**SOURCE EXCERPT**
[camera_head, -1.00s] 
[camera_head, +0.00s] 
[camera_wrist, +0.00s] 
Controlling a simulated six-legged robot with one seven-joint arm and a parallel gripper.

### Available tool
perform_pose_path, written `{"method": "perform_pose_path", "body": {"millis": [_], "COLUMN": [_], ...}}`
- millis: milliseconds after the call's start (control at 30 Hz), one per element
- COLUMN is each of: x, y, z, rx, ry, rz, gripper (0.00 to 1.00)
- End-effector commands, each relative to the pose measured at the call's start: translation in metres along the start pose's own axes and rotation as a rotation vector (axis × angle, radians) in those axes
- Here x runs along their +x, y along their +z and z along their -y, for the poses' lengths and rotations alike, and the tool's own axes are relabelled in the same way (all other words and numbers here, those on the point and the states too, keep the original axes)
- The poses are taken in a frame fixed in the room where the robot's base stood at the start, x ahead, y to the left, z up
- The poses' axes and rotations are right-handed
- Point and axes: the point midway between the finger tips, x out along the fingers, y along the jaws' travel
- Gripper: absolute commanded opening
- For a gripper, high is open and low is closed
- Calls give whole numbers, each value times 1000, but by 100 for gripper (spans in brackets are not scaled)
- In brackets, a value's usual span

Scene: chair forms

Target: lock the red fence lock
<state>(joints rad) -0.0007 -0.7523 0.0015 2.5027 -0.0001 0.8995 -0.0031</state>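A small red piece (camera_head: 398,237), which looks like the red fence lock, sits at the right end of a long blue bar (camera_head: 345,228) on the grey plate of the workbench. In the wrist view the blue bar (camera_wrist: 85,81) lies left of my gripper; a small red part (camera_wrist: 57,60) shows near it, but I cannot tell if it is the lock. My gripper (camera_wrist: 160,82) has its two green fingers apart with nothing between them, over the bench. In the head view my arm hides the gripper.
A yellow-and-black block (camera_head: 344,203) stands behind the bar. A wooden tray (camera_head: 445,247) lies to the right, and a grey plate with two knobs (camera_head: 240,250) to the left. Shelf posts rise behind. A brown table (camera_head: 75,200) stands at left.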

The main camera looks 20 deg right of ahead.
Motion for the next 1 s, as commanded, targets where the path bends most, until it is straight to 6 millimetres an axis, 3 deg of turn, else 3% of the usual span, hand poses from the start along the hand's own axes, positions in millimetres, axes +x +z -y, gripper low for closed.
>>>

**PROBLEM**
Find the word "start" in the material, then list each line that holds it.

**TASK RESPONSE**
- millis: milliseconds after the call's start (control at 30 Hz), one per element
- End-effector commands, each relative to the pose measured at the call's start: translation in metres along the start pose's own axes and rotation as a rotation vector (axis × angle, radians) in those axes
- The poses are taken in a frame fixed in the room where the robot's base stood at the start, x ahead, y to the left, z up
Motion for the next 1 s, as commanded, targets where the path bends most, until it is straight to 6 millimetres an axis, 3 deg of turn, else 3% of the usual span, hand poses from the start along the hand's own axes, positions in millimetres, axes +x +z -y, gripper low for closed.

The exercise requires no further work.